Os 42 indígenas só conseguiram deixar o estado do Pará na tarde desta quinta-feira (10) . “Teve muita articulação nossa, muita estratégia nossa pra poder sair, porque não é fácil”, afirma a líder Munduruku. Apesar do medo e da tensão, os indígenas tentam manter a luta:
— Tem muita gente de olho na gente, eles têm conhecimento de quem são as lideranças que são contra, as pessoas não podem falar que são contra o projeto de morte. Ou ele fica calado ou fala pra ser ameaçado. Só que a gente não pode ficar calada. Eu não posso, muitos caciques não podem, eles não querem ficar calados.

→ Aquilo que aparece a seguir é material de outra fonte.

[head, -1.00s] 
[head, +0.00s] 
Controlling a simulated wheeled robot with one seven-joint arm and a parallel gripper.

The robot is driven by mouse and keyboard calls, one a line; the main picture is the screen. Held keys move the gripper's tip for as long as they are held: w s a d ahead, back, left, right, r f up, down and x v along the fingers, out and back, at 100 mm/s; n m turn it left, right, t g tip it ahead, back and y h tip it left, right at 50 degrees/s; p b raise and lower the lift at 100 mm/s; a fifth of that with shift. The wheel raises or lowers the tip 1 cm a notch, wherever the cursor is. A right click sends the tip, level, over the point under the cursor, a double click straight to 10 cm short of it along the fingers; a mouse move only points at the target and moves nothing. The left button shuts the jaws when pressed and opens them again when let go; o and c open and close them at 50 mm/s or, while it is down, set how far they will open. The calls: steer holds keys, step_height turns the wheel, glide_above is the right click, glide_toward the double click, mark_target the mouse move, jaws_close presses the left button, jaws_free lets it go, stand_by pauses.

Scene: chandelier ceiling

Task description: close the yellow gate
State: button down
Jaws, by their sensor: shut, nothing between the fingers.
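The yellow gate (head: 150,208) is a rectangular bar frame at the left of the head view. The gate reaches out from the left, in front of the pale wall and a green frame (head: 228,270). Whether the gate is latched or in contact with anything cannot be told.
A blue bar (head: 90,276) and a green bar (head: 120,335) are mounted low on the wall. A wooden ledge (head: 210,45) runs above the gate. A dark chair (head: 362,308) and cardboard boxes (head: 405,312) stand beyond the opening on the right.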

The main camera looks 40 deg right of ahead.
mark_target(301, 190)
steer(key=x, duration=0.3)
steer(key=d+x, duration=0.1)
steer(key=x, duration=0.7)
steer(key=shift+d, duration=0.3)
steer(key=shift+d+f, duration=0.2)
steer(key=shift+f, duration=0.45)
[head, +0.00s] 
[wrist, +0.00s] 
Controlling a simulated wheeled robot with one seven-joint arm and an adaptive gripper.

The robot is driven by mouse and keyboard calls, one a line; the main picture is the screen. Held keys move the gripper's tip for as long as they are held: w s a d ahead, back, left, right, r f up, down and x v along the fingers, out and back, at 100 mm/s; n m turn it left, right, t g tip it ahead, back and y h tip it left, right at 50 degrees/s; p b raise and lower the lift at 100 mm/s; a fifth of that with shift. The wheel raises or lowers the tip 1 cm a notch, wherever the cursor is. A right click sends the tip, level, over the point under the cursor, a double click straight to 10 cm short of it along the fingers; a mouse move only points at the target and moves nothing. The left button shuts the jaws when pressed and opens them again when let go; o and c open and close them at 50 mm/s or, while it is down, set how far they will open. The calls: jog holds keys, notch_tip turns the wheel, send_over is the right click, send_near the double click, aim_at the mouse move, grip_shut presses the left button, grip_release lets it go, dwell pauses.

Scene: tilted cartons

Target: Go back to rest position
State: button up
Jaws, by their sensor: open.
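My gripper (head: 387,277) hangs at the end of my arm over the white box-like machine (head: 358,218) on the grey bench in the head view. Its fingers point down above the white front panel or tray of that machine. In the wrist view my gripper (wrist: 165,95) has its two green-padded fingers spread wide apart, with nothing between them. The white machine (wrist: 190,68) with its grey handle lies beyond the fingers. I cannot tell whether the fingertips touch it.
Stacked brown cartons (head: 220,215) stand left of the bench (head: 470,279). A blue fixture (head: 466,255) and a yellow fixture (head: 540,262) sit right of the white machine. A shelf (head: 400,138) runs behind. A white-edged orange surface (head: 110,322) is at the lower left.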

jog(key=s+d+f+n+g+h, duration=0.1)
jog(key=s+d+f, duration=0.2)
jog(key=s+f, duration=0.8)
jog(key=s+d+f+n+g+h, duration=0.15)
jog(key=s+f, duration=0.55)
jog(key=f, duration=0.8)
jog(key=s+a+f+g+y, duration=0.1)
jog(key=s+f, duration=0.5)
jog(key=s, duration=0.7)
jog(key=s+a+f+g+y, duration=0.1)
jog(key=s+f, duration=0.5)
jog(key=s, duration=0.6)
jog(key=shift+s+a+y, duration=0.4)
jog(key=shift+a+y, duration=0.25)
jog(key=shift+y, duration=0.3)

GARIMPEIROS QUERIAM QUEIMAR UMA PONTE PARA IMPEDIR VIAGEM
De Olho nos Ruralistas teve acesso a mensagens de voz trocadas por WhatsApp entre garimpeiros, que planejavam queimar uma ponte para que a marcha a Brasília fosse impedida. Ouça a mensagem atribuída a um garimpeiro chamado Adilson de Oliveira:
Maior província mineral em extensão do mundo, o Tapajós é alvo há longa data das violências do garimpo ilegal. Um levantamento do Instituto Socioambiental (ISA) mostra que, em dois anos e meio, entre janeiro de 2019 e maio de 2021, houve um aumento de 363% de área degradada pelo garimpo na Terra Indígena (TI) Munduruku — um total de 2.264,8 hectares.
A violência dos garimpeiros aumenta na mesma medida. No dia 26 de maio, garimpeiros armados atacaram uma aldeia, em represália a uma operação de fiscalização e combate ao garimpo ilegal ocorrida dois antes, e queimaram a casa de Maria Leusa Kaba, uma das líderes da luta contra o garimpo e a mineração no território Munduruku.
Mesmo em meio à tensão gerada pelo ataque, no dia seguinte, as forças federais e estaduais se retiraram da região, deixando os indígenas sem proteção. Em 29 de maio, a pedido do MPF, a Justiça Federal determinou o retorno de forças federais a Jacareacanga, para garantir a proteção do povo Munduruku. Segundo a líder, porém, “até hoje nunca voltaram, só está em papel”.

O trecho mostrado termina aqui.